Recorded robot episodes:
------------------------------------

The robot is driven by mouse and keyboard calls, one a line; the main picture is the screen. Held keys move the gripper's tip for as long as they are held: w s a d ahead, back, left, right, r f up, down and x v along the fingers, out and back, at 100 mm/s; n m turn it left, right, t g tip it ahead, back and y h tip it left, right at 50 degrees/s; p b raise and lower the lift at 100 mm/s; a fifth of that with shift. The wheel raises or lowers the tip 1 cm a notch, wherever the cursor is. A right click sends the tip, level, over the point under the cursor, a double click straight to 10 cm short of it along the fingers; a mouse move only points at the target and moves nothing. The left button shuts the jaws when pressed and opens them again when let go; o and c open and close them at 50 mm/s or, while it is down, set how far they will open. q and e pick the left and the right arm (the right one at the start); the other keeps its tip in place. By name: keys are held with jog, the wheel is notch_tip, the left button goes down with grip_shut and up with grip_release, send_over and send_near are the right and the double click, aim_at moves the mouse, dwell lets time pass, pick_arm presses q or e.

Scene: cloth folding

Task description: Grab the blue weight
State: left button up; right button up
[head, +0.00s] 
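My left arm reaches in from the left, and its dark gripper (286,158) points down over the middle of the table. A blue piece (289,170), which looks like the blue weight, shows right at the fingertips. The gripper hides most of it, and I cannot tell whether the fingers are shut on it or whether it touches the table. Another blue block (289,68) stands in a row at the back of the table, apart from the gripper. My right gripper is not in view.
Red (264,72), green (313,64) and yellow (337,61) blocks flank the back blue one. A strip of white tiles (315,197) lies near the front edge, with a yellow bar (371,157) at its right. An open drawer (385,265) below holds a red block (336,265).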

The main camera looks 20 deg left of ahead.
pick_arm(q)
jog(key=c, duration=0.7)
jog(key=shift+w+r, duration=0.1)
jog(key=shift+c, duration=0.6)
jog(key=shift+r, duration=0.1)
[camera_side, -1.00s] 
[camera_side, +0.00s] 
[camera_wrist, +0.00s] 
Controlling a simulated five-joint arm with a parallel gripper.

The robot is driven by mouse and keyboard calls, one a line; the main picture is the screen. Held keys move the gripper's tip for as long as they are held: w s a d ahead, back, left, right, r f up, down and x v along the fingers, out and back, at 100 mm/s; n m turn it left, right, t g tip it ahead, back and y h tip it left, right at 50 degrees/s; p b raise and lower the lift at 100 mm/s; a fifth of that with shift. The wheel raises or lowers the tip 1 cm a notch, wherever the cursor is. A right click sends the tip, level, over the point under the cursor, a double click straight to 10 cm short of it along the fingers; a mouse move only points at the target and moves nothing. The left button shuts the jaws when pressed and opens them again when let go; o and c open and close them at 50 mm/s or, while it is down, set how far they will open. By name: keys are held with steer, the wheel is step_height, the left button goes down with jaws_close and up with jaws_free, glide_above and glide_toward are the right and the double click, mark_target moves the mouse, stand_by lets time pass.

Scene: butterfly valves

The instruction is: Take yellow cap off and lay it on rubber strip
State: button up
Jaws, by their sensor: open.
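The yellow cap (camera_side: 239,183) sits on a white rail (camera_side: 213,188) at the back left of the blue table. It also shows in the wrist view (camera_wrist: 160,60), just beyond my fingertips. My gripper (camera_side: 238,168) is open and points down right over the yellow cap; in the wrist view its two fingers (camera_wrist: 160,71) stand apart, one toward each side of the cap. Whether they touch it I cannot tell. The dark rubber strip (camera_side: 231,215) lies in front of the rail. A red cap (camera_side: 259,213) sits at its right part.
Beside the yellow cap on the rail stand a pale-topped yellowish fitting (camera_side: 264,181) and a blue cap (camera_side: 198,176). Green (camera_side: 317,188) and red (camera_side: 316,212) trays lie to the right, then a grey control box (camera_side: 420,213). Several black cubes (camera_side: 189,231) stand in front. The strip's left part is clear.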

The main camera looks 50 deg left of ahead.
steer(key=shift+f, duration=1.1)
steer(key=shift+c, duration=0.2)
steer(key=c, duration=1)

------------------------------------

Work to do> Reproduce each line of the material containing the word "Scene".

Correct output>
Scene: cloth folding
Scene: butterfly valves

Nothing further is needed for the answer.